Northwest Navigator: News and Information from Navy Region Northwest in Washington State's Puget Sound, including Bremerton, Kitsap County, Oak Harbor, and Everett

VAQ-141 deemed ‘safe for flight’

MC2 Tucker Yates
Steve Layman, of the Washington Falconers Association, assists Aviation Ordnanceman Airman Kelsey Olson, of Electronic Attack Squadron (VAQ) 141 Shadowhawks with a two-year-old red-tailed hawk, Shadow, during an EA-18G Growler safe-for-flight ceremony on Naval Air Station Whidbey Island, Feb. 12. VAQ-141 is the second operational squadron, after the VAQ-132 Scorpion to achieve safe-for-flight status in the fleet wide transition from the EA-6B Prowler to the Growler.

The Shadowhawks of Electronic Attack Squadron (VAQ) 141 held a flyover and a ceremony commemorating their designation of “Safe for Flight” in the EA-18G Growler on Naval Air Station (NAS) Whidbey Island, Feb. 12.

The event marked the culmination of an eight-month training phase for VAQ-141 under the tutelage of VAQ-129, the fleet replacement squadron, as they transitioned from the EA-6B Prowler to the Growler. VAQ-141 is the second operational squadron to have achieved the qualification after the “Scorpions” of VAQ-132.

“June 1, 2009 is a day we all remember very well. It was the day we started our actual transition training over at VAQ-129,” said Cmdr. David Bryson, VAQ-141 commanding officer. “Throughout the past summer and fall, both maintainers and air crew have worked extremely well. A lot of long hours have gone into both preparing for in-flight, training in simulators and working towards qualifications for the maintainers so that we can maintain these beautiful aircraft.”

The guest speakers for the event were Capt. Patrick Cleary, commander, Carrier Air Wing 8, and Capt. Tom Slais, commodore of Electronic Attack Wing, U.S. Pacific Fleet.

“It’s a pretty phenomenal accomplishment to do that much work and reinvent yourselves in [less than] one year. I’m very impressed with what you’ve done,” said Cleary. “This airplane [the EA-18G] is the most capable airplane the U.S. Navy has today. I would argue that it is probably the most capable aircraft in the U.S. inventory today, which means it’s the most capable aircraft in the world.”

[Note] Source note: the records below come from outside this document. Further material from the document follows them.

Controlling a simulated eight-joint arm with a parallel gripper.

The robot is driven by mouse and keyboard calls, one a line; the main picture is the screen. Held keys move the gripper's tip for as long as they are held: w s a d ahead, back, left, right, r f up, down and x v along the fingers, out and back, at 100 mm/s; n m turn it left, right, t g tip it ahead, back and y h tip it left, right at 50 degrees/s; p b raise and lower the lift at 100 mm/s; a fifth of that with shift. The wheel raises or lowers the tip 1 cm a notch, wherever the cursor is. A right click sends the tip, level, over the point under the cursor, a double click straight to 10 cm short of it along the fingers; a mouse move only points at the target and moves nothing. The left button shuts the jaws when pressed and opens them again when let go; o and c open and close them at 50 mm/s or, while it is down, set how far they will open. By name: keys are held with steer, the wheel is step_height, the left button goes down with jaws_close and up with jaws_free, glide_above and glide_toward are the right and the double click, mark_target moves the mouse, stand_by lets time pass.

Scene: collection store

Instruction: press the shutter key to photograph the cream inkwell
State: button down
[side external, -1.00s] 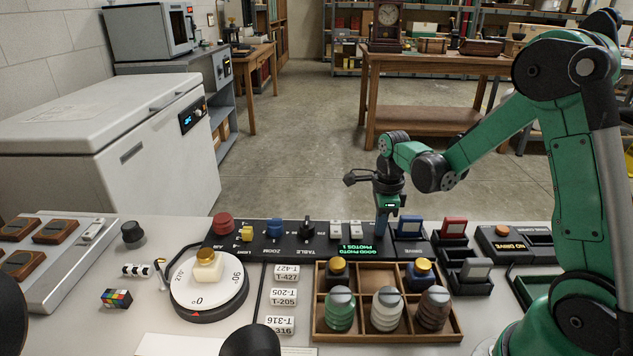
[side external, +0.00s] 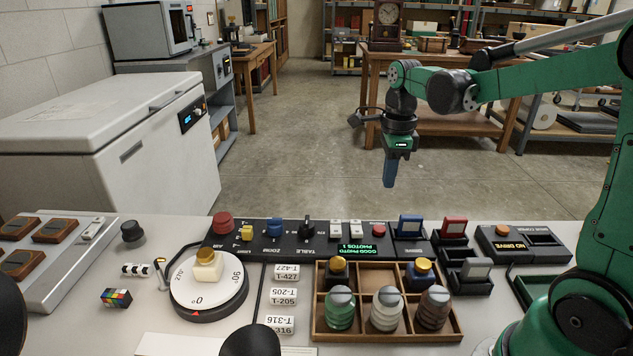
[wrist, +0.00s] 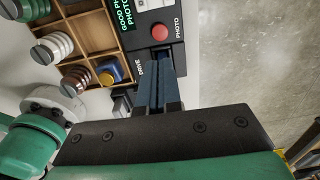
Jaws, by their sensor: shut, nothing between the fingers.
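The red shutter key (side external: 378,230) is on the black control panel (side external: 300,252), right of the white keys. In the wrist view the key (wrist: 159,32) is labelled PHOTO and shows just past my fingertips. The green display (side external: 357,250) reads "GOOD PHOTO" and "PHOTOS 1". My gripper (side external: 389,185) is shut and empty, pointing down in the air well above the panel, clear of the key.
A blue drive (side external: 410,226) and a red drive (side external: 454,228) stand right of the key. Number tags (side external: 283,295) lie beside the turntable. The air around my gripper is clear.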

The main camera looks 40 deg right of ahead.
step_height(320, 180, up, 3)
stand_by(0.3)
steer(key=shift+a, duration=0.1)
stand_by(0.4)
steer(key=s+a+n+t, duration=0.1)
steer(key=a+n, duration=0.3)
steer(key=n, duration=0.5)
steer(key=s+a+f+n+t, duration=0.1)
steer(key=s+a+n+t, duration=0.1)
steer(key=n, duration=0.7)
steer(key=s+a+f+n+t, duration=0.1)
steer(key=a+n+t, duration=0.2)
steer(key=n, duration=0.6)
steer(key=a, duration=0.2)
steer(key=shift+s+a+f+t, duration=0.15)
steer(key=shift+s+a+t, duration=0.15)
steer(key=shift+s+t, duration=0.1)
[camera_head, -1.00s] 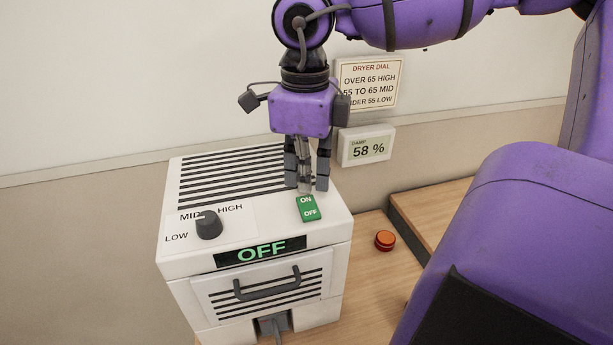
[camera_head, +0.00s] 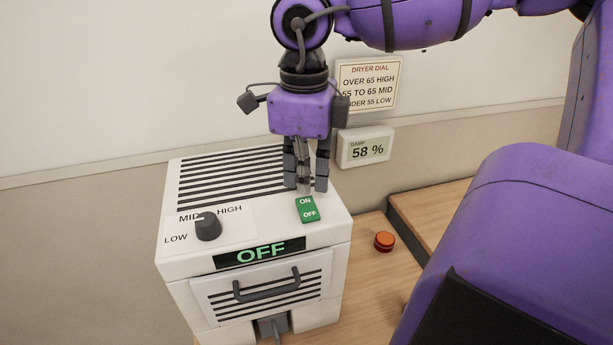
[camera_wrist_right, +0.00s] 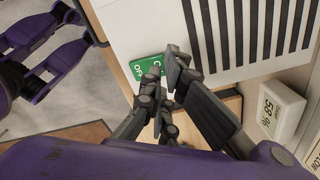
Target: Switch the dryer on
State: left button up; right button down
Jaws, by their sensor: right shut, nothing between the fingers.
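The white dryer (camera_head: 185,265) stands on a wooden table. Its display (camera_head: 260,252) reads OFF. A green rocker switch (camera_head: 308,210) marked ON and OFF is on its top at the right; the ON end is farther back. It also shows in the right wrist view (camera_wrist_right: 146,69). My right gripper (camera_head: 304,187) points down, shut and empty, with its fingertips right at the ON end. I cannot tell whether they touch it. The black dial (camera_head: 208,227) has its pale mark toward MID. My left gripper is not in view.
A wall sign (camera_head: 369,84) lists dial settings by damp, and the damp meter (camera_head: 365,148) reads 58 %. A red-orange button (camera_head: 384,241) is on the table right of the dryer. A drawer handle (camera_head: 267,287) sticks out in front.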

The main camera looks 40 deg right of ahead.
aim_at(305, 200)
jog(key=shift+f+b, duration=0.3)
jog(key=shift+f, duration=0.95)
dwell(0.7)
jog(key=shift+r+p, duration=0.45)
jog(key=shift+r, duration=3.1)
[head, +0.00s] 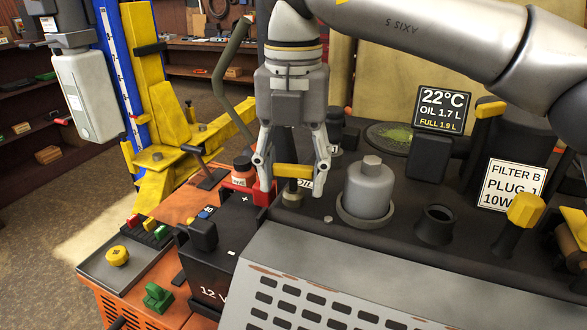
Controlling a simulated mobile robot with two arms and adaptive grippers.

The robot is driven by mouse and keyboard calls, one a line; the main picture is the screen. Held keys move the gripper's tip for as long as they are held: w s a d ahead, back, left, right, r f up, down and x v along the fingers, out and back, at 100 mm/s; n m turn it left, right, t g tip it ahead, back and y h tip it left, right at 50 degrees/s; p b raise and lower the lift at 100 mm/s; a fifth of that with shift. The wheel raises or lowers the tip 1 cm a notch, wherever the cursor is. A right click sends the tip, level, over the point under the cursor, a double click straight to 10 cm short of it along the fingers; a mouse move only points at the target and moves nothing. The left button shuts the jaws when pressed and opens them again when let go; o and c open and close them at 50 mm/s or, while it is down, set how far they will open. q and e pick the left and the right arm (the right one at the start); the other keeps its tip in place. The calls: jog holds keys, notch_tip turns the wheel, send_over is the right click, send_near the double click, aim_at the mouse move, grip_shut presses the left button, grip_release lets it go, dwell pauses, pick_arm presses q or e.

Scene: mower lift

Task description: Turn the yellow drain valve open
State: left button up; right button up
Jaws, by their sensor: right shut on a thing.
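The yellow drain valve (290,171) has a short yellow bar handle on a brass-coloured stem, on the dark engine deck of the mower. My right gripper (292,180) points down from above, with one finger at each end of the bar. It is shut on the handle. The bar lies roughly left to right in the picture. The fingers hide its ends, and a label reading "OIL" is partly hidden behind the right finger. My left gripper is not in view.
A grey oil filter (368,190) stands close to the right of the gripper. A black 12 V battery (209,262) and tray (95,268) are front left. Yellow-handled dipstick (525,210) stands right. A display (441,109) reads 22°C, oil 1.7 L.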

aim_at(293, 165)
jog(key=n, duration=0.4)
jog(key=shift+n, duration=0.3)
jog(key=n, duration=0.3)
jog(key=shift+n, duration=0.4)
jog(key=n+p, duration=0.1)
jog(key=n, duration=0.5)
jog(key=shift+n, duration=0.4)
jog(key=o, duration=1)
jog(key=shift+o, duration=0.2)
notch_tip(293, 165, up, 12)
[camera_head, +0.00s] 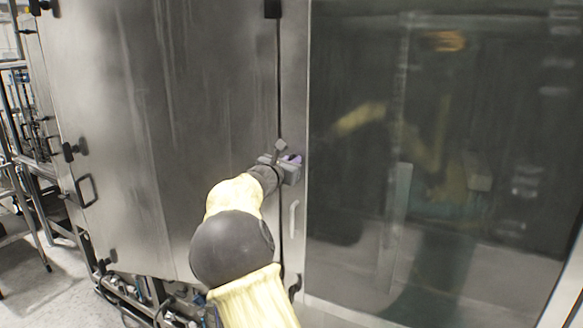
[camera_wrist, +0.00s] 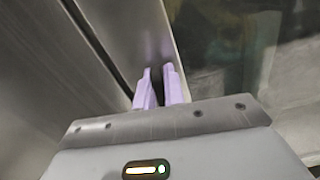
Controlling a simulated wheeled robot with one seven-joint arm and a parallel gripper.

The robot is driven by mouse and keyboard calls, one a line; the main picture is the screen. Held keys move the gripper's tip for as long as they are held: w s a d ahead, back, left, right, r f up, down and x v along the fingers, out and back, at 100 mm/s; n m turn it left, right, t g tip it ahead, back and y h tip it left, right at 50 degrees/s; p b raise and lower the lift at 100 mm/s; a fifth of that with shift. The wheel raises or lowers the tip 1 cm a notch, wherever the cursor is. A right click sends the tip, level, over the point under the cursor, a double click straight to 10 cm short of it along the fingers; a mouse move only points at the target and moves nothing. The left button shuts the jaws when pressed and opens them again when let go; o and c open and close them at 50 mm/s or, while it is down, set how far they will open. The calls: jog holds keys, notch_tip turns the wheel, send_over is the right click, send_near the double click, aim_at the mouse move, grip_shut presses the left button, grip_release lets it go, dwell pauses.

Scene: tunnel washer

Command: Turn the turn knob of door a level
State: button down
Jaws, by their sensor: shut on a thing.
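The glass door (camera_head: 440,150) with a steel frame fills the right of the head view. My gripper (camera_head: 292,159) is at the left edge of this frame, above the door's pull handle (camera_head: 293,218). In the wrist view, the two purple fingers (camera_wrist: 159,88) point at the steel frame strip and are close together. They are shut on a small dark piece, the turn knob (camera_wrist: 157,80). It is mostly hidden by the fingers, so its angle cannot be told.
A large steel panel (camera_head: 130,130) stands to the left, with a dark knob (camera_head: 70,151) and a handle (camera_head: 86,191) at its far edge. Pipes and hoses run below it. Bare floor (camera_head: 50,295) shows at lower left.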

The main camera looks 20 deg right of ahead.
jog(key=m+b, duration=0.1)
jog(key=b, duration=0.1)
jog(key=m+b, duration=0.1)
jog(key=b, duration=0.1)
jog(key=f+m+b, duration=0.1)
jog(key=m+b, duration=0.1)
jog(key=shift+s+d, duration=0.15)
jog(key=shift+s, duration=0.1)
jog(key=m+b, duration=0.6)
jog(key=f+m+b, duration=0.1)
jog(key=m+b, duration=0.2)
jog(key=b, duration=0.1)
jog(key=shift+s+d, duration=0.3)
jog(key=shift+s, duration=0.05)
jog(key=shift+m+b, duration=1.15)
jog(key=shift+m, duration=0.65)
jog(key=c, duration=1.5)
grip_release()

Bryson said he is proud of his crew’s accomplishments over the course of the transition and is confident they will maintain their high standard of proficiency in the future.

“One thing I’ve noticed throughout this entire process in all the Shadowhawks Sailors is th at even though the entire squadron was in the process of transition, the Sailors never changed,” said Bryson. “They never went away from what makes this group of people great in my opinion, what I call the ‘Shadowhawk spirit. This day would have never arrived, nor would the squadron have performed as well as it did during this transition without these Sailors and their work ethic and spirit.”

In recognition of the event a two-year-old female Red-tailed Hawk, renamed Shadow for the occasion, was in attendance. Shadowhawks were afforded the opportunity to hold the raptor during the event. Shadow is owned by Whidbey Island local Joel Gerlach.

VAQ-141 will be the first Growler squadron to go on a ship-based deployment when they embark on the aircraft carrier USS George H. W. Bush (CVN 77) in spring of next year.